Per capire meglio, vediamo qualche esempio. Se si vince al Gratta e Vinci, si applica un’aliquota del 20% solo sulla parte della vincita che supera i 500 euro. Se si vincono 1.500 euro, la tassa del 20% si calcola su 1.000 euro, ovvero 1.500 meno 500. La vincita netta sarà di 1.300 euro. La stessa regola vale per il Superenalotto, con un’aliquota fissa del 20%. Per il Lotto, invece, l’aliquota è dell’8% e viene già applicata dal concessionario, quindi l’importo che si ritira è già al netto. Le tasse sono pagate alla fonte.

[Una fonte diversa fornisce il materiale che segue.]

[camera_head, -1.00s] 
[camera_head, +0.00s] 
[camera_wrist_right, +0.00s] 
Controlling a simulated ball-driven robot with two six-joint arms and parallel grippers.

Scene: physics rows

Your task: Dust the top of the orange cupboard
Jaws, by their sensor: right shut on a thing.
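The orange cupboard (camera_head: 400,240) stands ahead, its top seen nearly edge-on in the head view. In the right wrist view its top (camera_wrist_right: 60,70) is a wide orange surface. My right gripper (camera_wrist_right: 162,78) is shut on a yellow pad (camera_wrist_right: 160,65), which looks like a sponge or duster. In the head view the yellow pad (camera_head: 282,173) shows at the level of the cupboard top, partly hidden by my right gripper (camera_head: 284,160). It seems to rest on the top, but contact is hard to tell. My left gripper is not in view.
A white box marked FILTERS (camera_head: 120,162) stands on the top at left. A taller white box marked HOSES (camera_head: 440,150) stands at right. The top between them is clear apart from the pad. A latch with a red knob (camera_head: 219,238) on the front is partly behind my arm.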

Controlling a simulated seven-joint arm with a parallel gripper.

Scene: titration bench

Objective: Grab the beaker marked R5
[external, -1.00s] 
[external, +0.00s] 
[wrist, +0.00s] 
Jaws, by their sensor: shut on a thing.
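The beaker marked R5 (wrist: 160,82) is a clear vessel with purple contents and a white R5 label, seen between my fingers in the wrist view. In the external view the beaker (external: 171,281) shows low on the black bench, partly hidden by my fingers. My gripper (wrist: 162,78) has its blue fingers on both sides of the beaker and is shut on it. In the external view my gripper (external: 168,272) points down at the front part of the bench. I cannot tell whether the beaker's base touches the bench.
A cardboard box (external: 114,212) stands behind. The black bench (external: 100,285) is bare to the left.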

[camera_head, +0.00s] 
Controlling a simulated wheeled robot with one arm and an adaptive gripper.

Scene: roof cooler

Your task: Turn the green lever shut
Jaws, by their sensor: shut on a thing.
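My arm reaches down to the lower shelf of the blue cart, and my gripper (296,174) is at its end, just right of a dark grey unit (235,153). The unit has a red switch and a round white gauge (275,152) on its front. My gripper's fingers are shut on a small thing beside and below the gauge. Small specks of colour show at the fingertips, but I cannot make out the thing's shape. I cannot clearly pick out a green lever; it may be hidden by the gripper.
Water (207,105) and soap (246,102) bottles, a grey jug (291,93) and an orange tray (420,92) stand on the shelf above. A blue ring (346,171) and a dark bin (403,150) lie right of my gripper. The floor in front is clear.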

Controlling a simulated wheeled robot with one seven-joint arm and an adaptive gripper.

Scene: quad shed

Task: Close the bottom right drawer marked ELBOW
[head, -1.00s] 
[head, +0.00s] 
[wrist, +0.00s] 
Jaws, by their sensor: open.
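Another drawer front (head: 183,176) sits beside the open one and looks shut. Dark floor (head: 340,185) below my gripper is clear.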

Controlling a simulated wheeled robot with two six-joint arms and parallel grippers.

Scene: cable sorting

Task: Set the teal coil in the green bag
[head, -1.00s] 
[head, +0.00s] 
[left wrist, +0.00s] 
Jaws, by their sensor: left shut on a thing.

Nei casinò online legali, ovvero quelli autorizzati dall’ADM, la vincita viene accreditata direttamente sul conto di gioco già al netto delle imposte. La società che gestisce il casinò agisce come sostituto d’imposta. Le aliquote in questo caso variano in base a scaglioni di vincita, dal 15% per le somme tra 500 e 1.000 euro fino al 25% per vincite oltre i 10 milioni di euro.
Le vincite ottenute da giochi legali, sia online che offline, non devono essere inserite nella dichiarazione dei redditi. Questo perché le tasse vengono già pagate alla fonte, direttamente dal concessionario o dall’operatore. Nessuna dichiarazione per vincite legali. Questa regola vale anche per le vincite su piattaforme di altri Paesi europei, purché autorizzate.
Se si vince su piattaforme illegali non autorizzate, i guadagni non vengono tassati alla fonte. In questo caso, il giocatore ha il dovere di inserirli nella sezione “redditi diversi” della dichiarazione dei redditi.
Un recente emendamento alla Legge di Bilancio ha introdotto un aumento della tassazione sul gioco d’azzardo. La nuova norma prevede un aumento dell’imposta per le scommesse online e in agenzia, per il poker e per i casinò online.
L’imposta unica sale al 25,5% per i giochi di abilità e al 24,5% per le scommesse sportive online. La nuova tassa è stata definita “di scopo” dal Ministro dello Sport Abodi, con l’obiettivo di finanziare il miglioramento delle infrastrutture sportive. Si stima che questa misura possa generare oltre 200 milioni di euro nel 2025.
Questo aumento, però, ha sollevato preoccupazioni nel settore. Si teme che l’aumento dei costi possa allontanare gli operatori dal partecipare alla gara per le nuove concessioni.
L’aumento delle tasse spaventa e, se le concessioni vendute fossero meno del previsto, l’incasso per lo Stato potrebbe essere inferiore alle aspettative.
C’è anche il timore di un possibile aumento dell’illegalità, se gli operatori non in grado di sostenere i costi decidessero di operare senza licenza. Non si può escludere che gli operatori, per compensare i costi, decidano di ridurre le promozioni o alzare le quote, riducendo così il loro appeal agli occhi degli appassionati.